We were in the waiting room. Mel rolled her eyes and gripped her jeans. Her face was a little swollen around the chin and her skin was speckled with red blotches that she couldn’t hide anymore regardless of makeup. She was exhausted and miserable, and I think the only thing that kept her going were moments like we were about to have—the excitement of seeing the baby, hearing its heart, feeling its kicks.

I was ruining it.

She drew her lips into a tight line, looked me in the face, and said, “You’re not taking this away from me. I want to know if we are having a boy or a girl. You should too.”

She stopped speaking for a moment and gave me a curt smile and said, “Deal with it. Get excited. We’re having a baby!”

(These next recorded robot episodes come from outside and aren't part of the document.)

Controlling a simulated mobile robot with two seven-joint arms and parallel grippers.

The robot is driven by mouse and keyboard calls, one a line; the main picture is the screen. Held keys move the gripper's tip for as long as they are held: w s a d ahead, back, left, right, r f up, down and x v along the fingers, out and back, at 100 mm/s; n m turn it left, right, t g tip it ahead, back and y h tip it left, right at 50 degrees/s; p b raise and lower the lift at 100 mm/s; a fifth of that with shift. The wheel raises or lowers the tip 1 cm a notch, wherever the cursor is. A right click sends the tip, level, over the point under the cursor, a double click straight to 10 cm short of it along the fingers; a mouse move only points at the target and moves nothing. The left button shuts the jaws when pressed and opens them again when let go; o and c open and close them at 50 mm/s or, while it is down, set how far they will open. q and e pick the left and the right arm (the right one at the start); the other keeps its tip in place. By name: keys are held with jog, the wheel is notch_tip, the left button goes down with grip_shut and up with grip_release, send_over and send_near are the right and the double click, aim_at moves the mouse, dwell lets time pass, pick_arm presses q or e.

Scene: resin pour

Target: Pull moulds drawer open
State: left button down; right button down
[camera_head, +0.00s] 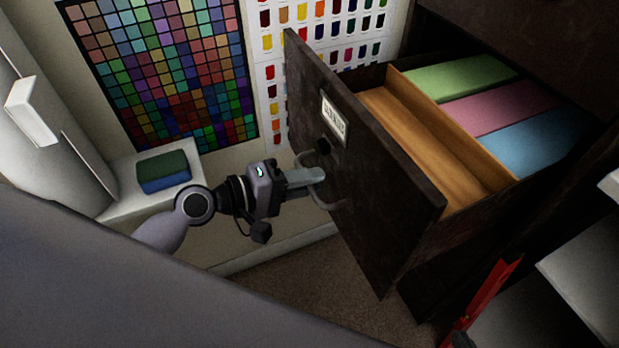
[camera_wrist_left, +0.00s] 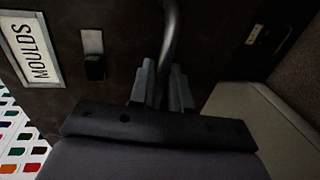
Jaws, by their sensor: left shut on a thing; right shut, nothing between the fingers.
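The moulds drawer (camera_head: 375,165) is dark brown and stands pulled out from its cabinet. Its label plate (camera_wrist_left: 34,52) reads MOULDS in the left wrist view. Inside, a bare wooden compartment (camera_head: 425,145) lies nearest the front, with green (camera_head: 460,73), pink (camera_head: 500,107) and blue (camera_head: 540,140) blocks behind a divider. My left gripper (camera_head: 318,177) is shut on the curved metal handle (camera_head: 325,195) on the drawer front. In the left wrist view, the handle (camera_wrist_left: 171,35) runs between its fingers (camera_wrist_left: 163,85). My right gripper is not in view.
Colour charts (camera_head: 165,75) hang on the wall behind. Green and blue blocks (camera_head: 163,171) sit on a white ledge at the left. A red object (camera_head: 490,302) stands below the drawer at the right. Carpet (camera_head: 320,285) shows below the drawer front.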

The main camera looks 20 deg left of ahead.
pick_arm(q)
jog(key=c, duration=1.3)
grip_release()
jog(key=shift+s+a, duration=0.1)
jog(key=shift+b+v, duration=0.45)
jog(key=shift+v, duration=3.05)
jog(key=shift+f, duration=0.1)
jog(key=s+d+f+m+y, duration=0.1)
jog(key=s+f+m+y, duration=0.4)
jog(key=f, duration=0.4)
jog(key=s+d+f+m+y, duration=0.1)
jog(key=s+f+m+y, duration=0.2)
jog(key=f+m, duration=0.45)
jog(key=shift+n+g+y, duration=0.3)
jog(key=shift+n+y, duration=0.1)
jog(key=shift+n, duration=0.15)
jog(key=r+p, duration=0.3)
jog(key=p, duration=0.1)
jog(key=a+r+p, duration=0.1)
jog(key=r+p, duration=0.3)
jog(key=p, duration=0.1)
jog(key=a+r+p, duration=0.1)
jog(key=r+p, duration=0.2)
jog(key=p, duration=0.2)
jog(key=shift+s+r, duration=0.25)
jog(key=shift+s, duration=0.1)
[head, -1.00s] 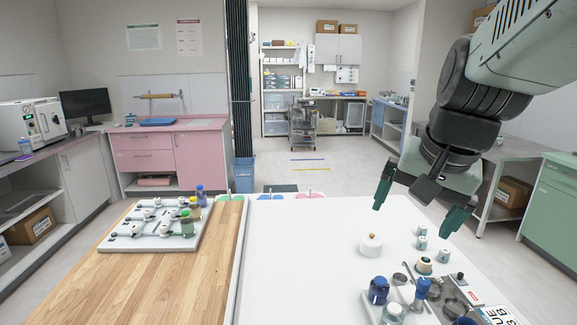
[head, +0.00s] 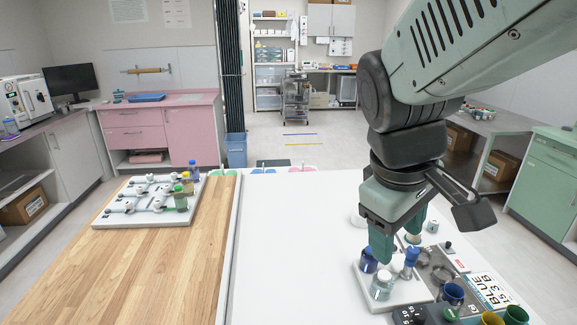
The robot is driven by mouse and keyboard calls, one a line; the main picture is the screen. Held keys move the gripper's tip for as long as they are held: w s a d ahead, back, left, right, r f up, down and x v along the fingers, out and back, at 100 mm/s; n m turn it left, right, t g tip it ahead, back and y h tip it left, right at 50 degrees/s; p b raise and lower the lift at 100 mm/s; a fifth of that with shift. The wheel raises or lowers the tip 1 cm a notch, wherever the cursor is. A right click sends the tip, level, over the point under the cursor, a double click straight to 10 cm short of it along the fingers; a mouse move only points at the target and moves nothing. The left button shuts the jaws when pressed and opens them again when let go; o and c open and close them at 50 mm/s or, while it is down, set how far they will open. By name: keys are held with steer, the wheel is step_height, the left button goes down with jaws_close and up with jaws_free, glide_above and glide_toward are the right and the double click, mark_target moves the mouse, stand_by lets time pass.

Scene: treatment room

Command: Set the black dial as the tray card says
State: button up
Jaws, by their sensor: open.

She used this logic a lot. I was supposed to be as excited as she was simply because we were having a baby. No other reason. But I wasn’t excited. I was terrified because all I had to go on were thoughts of future responsibility. Having a child felt like a murky mix of bills and long nights.

Mel was placed in long reclining chair. She pulled up her shirt and pulled down the stretchy brown cuff of her maternity pants. Her hard, round stomach stuck out, and the nurse coated it with a smooth green jelly.

A blurry, black-and-white image drifted in and out of focus on the screen. The image started to crystalize. I could make out the lips, the nose, and crown. I could see little feet and knees and hips. I could see sockets for eyes and the roll of a small tummy. I could see a baby. My baby. Our baby. There was something about seeing it in the womb that made it real enough to melt my heart. To make me realize why this was all worth it.

This is just a fraction of what Mel was experiencing. She felt the baby grow inside her. Felt it kick and tug and wiggle. I didn’t know any of that until I saw the curve of our baby’s nose and realized how much it looked like mine. I felt a flood of compassion. The bills, Mel’s change in attitude, all of it didn’t matter.

The nurse froze the screen. Then she placed an arrow between the baby’s legs and typed “boy.” I got really emotional then.

Before I saw my son, I’d been a mix of fear and uncertainty. I often woke in the night not sure how I was going to do it. Every day we needed something new—a crib, baby clothing, maternity clothing. I remember unwittingly saying the jerkiest things to Mel because I was nervous. When I think back on this moment, I realize that my wife is a saint for putting up with my lack of compassion for what she was going through, and that she wasn’t the issue. My inability to understand what was going on inside my wife, the ramifications of having a child, were the issue. And when I think about that, she was, once again, tolerating me, but in a very different and more complex way.

She was the one growing a baby. She was the one with swollen ankles and confused hormones. She was the one who got up seven or eight times in the night to pee, only to crawl back in bed and realize that her sciatic nerve was now giving her lower back pain and she couldn’t, for the life of her, get comfortable.

My fears about money and responsibility and my problems with not getting my way were shallow in comparison. But honestly, something had been missing for me, and I think that was a lack of early connection with the child that a mother has—and a man doesn’t. I didn’t fully understand what was going on, and even after seeing the ultrasound, I didn’t fully get it. I still don’t really get what it means to grow a baby, but now, as a father of three, I understand what having a child means, the responsibility and compassion and raw love that can only exist between a child and a parent.

But seeing my son was just enough to set me straight.

We are having a baby! I thought.

Mel cried.

I looked down at her, and said, “I’m sorry.”

Mel gave me a confused look, and I think she assumed I was apologizing for the gender when in fact I was apologizing for something else.

“For what?” she said.

“For not getting excited. I just didn’t get it. But now I do.”

I kissed her forehead, and then we both looked at the screen again.